Why: on macOS Retina, Chrome defaults to DPR=2. With a 1280×1920 window spec, the effective CSS viewport becomes 640×960 — half the pixels. Screenshots show far fewer messages and bounding box math breaks. Forcing DPR=1 maps --window-size 1:1 to CSS pixels.

Test guard: TestViewportRegression ensures this never regresses.
ADR-003
Chrome as a long-lived daemon
Decision: wavi connect starts Chrome once; all other commands connect via CDP and never kill Chrome.

Why: WhatsApp stores its auth state in IndexedDB inside the Chrome user-data-dir. Killing Chrome mid-session corrupts IndexedDB and forces re-authentication. CDP connect/disconnect is cheap; Chrome restart is expensive and lossy.

Shutdown: always via wavi stop which navigates to about:blank first.
ADR-004
DOM anchor dedup + OCR fallback
Decision: primary dedup key = dom_id (WA's data-id); fallback = OCR content key.

Why: scroll regions overlap by ~15%. A message visible at the bottom of frame N appears again at the top of frame N+1. OCR text alone can vary between captures (noise, punctuation). The DOM ID is immutable for a given message.

Fallback: when DOM ID assignment fails (element off-screen), OCR key (sender + type + text[:80] + timestamp) handles it.
ADR-005
ARM64 Chrome on macOS
Decision: launch Chrome with arch -arm64.

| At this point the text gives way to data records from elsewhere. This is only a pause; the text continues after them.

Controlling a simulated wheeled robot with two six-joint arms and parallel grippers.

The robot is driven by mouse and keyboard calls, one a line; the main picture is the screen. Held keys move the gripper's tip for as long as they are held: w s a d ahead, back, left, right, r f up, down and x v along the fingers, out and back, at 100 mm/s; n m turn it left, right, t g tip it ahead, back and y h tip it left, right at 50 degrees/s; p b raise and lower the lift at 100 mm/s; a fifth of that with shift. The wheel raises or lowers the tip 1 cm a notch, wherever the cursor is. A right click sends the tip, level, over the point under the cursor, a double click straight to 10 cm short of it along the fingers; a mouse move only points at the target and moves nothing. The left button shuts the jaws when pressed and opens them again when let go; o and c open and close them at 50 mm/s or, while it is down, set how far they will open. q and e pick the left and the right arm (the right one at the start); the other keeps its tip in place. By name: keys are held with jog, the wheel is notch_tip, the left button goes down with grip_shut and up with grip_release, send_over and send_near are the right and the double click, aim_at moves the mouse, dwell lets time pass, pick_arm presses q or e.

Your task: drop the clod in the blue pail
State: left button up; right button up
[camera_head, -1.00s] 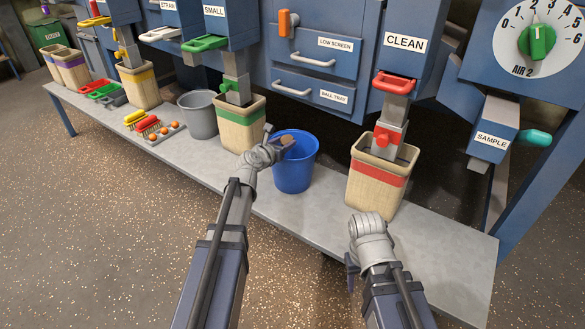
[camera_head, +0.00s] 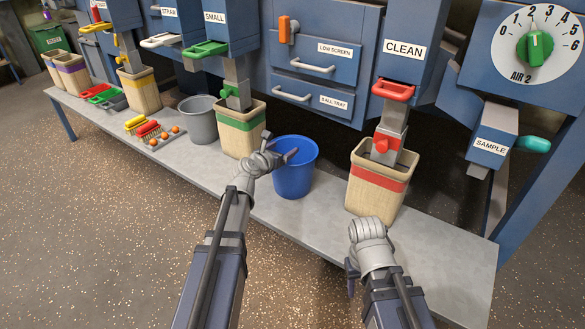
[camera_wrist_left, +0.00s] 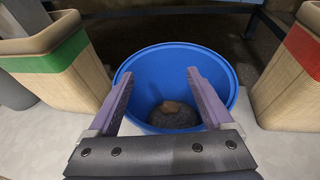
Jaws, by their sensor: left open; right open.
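The blue pail (camera_head: 294,182) stands on the grey bench, between the green-banded bin and the red-banded bin. My left gripper (camera_head: 280,150) is at the pail's rim, its fingers reaching over the opening. In the left wrist view its two fingers (camera_wrist_left: 158,78) are apart with nothing between them. A brown lump, which looks like the clod (camera_wrist_left: 172,107), lies inside the pail at the bottom with dark material around it. The head view does not show the clod. My right gripper (camera_head: 350,275) is open near the bench's front edge, away from the pail.
The green-banded bin (camera_head: 240,138) is close to the left of the pail, with a grey bucket (camera_head: 202,125) beyond. The red-banded bin (camera_head: 372,205) is to its right. Brushes and orange balls lie further left. The bench's (camera_head: 270,225) front strip is clear.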

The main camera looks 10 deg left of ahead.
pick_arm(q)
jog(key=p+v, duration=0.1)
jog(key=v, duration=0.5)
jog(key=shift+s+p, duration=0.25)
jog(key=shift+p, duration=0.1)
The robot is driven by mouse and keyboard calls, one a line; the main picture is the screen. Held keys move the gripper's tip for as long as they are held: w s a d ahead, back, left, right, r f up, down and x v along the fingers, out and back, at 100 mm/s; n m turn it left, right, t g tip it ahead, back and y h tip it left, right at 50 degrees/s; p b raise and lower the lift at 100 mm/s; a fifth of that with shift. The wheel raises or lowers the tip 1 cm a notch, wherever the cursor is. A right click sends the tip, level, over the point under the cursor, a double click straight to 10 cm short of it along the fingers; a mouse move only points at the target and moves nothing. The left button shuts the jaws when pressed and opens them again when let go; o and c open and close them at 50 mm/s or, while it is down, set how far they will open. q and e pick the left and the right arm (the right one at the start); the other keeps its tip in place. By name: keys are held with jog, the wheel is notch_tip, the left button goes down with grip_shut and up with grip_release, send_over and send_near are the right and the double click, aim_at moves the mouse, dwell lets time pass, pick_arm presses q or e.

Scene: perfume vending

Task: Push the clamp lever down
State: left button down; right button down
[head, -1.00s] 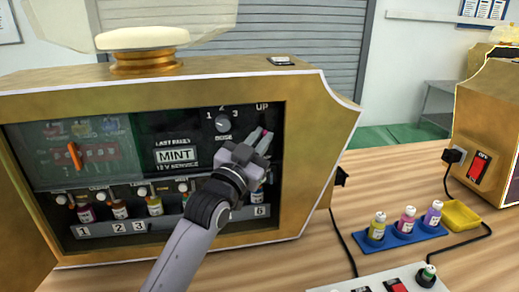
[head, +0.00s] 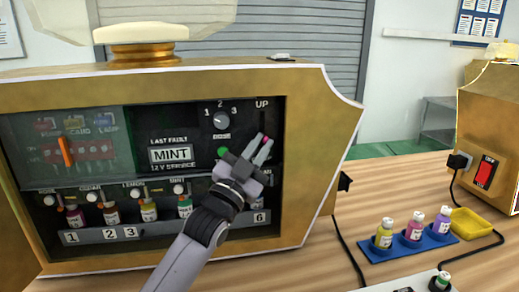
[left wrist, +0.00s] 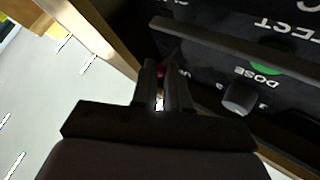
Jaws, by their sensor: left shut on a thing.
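The clamp lever shows only as a small red tip (left wrist: 161,69) between my fingers in the left wrist view; the rest of it is hidden. It sits under the "UP" label at the right of the gold machine's dark panel (head: 230,104). My left gripper (head: 265,147) is in front of that panel, with its fingers pointing up and to the right, and is shut on the lever. In the left wrist view the fingers (left wrist: 163,88) are close together around the red tip. My right gripper is not in view.
A dose knob (head: 221,120) and a green light (head: 222,151) are left of the gripper. Several small bottles (head: 149,211) stand along the machine's lower shelf. A blue tray (head: 408,246) with bottles and a yellow dish (head: 471,223) are on the table at right.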

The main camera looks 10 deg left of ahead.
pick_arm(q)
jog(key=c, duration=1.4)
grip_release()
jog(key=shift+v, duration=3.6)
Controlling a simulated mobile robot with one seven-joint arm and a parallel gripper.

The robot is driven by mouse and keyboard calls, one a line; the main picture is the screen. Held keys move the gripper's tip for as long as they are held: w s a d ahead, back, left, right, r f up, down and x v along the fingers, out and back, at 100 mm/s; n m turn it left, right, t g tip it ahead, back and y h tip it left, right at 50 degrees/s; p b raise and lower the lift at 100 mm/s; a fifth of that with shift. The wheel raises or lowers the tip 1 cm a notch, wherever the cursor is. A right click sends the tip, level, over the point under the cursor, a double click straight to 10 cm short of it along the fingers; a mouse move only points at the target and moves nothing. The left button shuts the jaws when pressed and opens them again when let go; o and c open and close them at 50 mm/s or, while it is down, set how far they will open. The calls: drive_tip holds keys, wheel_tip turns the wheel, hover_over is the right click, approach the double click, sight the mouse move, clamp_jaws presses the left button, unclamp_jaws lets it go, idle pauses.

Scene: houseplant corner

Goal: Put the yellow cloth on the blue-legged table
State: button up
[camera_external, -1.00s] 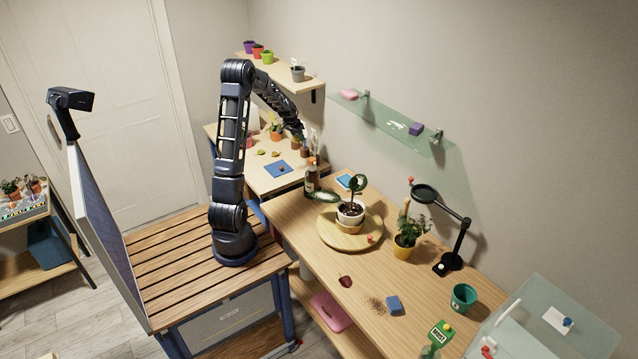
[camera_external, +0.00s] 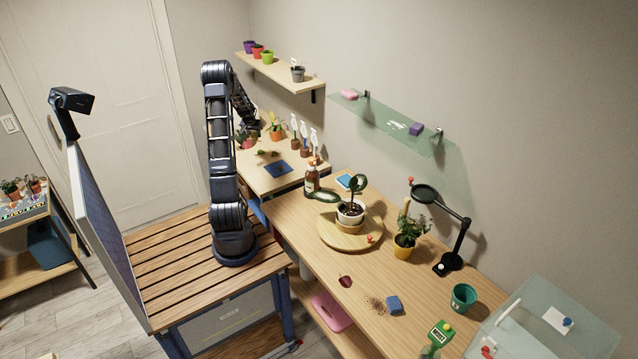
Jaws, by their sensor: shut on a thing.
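I cannot make out the yellow cloth in this view. My gripper (camera_external: 247,135) is small and dark, at the end of my arm above the left part of the back table (camera_external: 246,173). It is shut on something, but the held thing is too small and hidden to identify. Blue shows below the back table's front edge, partly behind my arm; I cannot tell whether it is a leg.
A brown bottle (camera_external: 312,180) stands on the long wooden bench (camera_external: 320,267) at right. A wall shelf (camera_external: 285,75) with small pots hangs above.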

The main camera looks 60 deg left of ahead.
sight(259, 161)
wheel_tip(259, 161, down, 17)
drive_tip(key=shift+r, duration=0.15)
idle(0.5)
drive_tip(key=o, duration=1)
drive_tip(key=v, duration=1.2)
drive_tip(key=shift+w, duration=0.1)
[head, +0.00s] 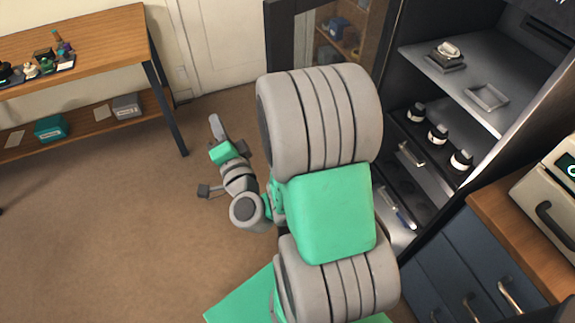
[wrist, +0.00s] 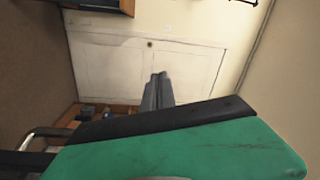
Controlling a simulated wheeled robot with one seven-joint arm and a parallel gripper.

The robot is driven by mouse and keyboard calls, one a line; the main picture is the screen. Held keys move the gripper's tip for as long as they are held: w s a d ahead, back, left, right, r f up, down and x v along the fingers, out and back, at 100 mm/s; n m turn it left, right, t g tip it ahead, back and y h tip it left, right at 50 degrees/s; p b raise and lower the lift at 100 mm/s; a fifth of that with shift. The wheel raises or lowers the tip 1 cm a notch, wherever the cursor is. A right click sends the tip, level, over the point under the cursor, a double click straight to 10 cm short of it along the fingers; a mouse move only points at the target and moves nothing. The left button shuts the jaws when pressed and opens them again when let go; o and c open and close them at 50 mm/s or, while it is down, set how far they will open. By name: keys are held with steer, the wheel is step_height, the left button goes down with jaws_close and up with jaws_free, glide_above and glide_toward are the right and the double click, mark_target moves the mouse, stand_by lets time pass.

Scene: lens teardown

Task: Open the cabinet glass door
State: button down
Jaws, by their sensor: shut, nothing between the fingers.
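The dark cabinet (head: 393,120) stands at the right in the head view. Its glass door (head: 284,35), a dark frame around a clear pane, appears swung out to the left. The cabinet's front beside it looks uncovered, and shelves show directly. My arm hides the door's lower part, and no handle on it is clear. My gripper (head: 216,127) is shut and empty, over open floor to the left of the door and apart from it. Its closed grey fingers also show in the wrist view (wrist: 158,92), pointing toward a white panelled door.
Inside the cabinet are a tray (head: 487,97) and several black-and-white round parts. A blue drawer unit (head: 450,260) stands at the lower right. A wooden table (head: 90,45) stands at the upper left. The floor at the left is clear. A metal bar (wrist: 45,132) shows in the wrist view; its owner is unclear.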

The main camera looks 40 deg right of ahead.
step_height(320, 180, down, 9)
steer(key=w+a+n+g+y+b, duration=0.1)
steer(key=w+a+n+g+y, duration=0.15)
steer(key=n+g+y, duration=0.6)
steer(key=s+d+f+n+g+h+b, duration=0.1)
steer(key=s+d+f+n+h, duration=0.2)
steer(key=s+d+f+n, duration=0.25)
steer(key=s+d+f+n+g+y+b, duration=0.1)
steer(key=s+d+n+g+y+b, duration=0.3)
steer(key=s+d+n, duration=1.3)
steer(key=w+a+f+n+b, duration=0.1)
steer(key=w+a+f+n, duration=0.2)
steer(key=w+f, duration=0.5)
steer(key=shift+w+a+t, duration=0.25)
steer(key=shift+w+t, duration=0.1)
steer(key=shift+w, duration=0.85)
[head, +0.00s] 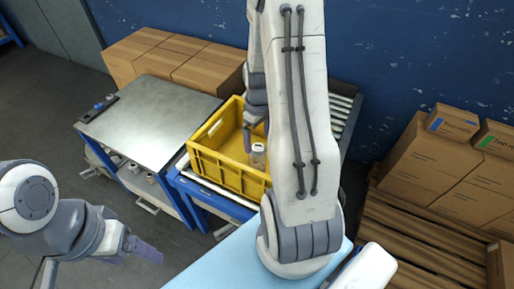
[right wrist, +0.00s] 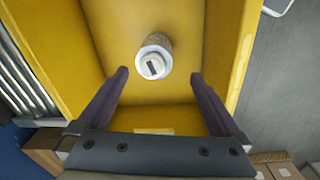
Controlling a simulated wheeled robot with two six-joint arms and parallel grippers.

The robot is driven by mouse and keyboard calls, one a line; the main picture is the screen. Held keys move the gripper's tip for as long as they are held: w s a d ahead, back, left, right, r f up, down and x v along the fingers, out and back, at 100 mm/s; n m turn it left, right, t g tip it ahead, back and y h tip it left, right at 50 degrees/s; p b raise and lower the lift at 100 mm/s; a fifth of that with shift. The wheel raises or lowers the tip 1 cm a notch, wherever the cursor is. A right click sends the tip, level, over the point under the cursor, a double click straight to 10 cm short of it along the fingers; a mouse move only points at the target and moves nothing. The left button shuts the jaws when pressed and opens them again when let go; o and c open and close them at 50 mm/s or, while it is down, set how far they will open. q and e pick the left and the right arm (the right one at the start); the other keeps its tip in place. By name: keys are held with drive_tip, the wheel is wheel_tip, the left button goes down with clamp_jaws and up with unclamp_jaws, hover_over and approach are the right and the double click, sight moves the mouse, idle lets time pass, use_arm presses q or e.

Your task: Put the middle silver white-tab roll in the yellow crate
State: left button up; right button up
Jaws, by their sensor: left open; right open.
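The yellow crate (head: 213,172) stands on the blue-framed conveyor. One roll (head: 258,157) is inside it, and it also shows in the right wrist view (right wrist: 154,62) with a pale round end, a dark mark on that end and a tan-grey side. I cannot make out a white tab on it. My right gripper (right wrist: 159,76) is open over the crate, with the roll just beyond its fingertips and apart from them. In the head view my right arm hides part of the crate. My left gripper (head: 155,254) is open and empty at the lower left, away from the crate.
A metal-topped blue cart (head: 150,120) stands left of the crate, with a dark holder (head: 98,108) on its top and small items on its lower shelf. Cardboard boxes (head: 175,58) stand behind. More boxes (head: 435,165) sit on a pallet at right. Floor at left is clear.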

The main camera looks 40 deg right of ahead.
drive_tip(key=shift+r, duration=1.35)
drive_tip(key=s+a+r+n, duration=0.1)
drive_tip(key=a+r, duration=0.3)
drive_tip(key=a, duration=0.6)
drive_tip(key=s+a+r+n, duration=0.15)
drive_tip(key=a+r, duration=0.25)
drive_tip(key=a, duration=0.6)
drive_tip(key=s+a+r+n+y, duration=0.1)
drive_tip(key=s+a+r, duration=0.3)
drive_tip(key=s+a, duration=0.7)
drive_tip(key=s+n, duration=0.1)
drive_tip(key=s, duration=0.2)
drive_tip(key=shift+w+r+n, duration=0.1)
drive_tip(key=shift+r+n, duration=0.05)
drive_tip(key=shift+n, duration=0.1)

Why: on Apple Silicon, Chrome launched without explicit arch may run under Rosetta (x86 emulation). WhatsApp Web's service worker and IndexedDB behave inconsistently under Rosetta — the session appears authenticated but the chat list never loads (frozen). ARM64 native is stable.

Memory: this is saved in project memory to prevent regression.
ADR-006
Optimistic headless connect
Decision: always try headless first in wavi connect; only open a visible window if QR is needed.

Why: once authenticated, the session is stored in the Chrome user-data-dir. Headless restores it silently. Opening a visible window unnecessarily is disruptive and slower.

Strategy: headless → check WA auth → if QR needed, kill headless, open visible → scan → kill visible → restart headless.
ADR-007
Transcription after browser closes
Decision: transcribe_history_audios() runs after runner.close(), not during the scroll loop.

Why: Groq API calls can take 1-3 seconds each. Running them inside the Playwright event loop while Chrome is open risks timeouts and interleaves async operations in hard-to-predict ways. Closing the browser first, then transcribing serially, is safe and deterministic.
ADR-008
Session port registry via Local Agent Society
Decision: claim CDP ports from the Local Agent Society registry (http://localhost:8700); fall back to local socket scan.

Why: multiple wavi sessions (and other local agents) share the 9200–9249 port range. Atomic POST /ports/claim prevents race conditions when two sessions start simultaneously. Three-tier fallback (claim → free+register → local scan) ensures the tool works even without the society daemon.